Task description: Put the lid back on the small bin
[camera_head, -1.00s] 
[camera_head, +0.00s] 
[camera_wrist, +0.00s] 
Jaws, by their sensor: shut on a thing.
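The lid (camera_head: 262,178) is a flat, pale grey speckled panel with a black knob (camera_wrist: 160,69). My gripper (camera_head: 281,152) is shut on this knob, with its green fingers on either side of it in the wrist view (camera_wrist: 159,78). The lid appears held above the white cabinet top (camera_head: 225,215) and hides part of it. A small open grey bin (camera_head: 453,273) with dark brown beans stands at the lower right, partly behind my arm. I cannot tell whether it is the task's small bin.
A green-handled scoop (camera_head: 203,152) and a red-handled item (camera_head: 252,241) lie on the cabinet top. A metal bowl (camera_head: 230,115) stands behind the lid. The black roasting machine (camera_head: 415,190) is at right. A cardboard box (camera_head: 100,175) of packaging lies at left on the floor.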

__________________________________________________

- Task to carry out -
From the listing above, extract every line exactly as it stands.

- Finished task -
Task description: Put the lid back on the small bin
[camera_head, -1.00s] 
[camera_head, +0.00s] 
[camera_wrist, +0.00s] 
Jaws, by their sensor: shut on a thing.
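The lid (camera_head: 262,178) is a flat, pale grey speckled panel with a black knob (camera_wrist: 160,69). My gripper (camera_head: 281,152) is shut on this knob, with its green fingers on either side of it in the wrist view (camera_wrist: 159,78). The lid appears held above the white cabinet top (camera_head: 225,215) and hides part of it. A small open grey bin (camera_head: 453,273) with dark brown beans stands at the lower right, partly behind my arm. I cannot tell whether it is the task's small bin.
A green-handled scoop (camera_head: 203,152) and a red-handled item (camera_head: 252,241) lie on the cabinet top. A metal bowl (camera_head: 230,115) stands behind the lid. The black roasting machine (camera_head: 415,190) is at right. A cardboard box (camera_head: 100,175) of packaging lies at left on the floor.

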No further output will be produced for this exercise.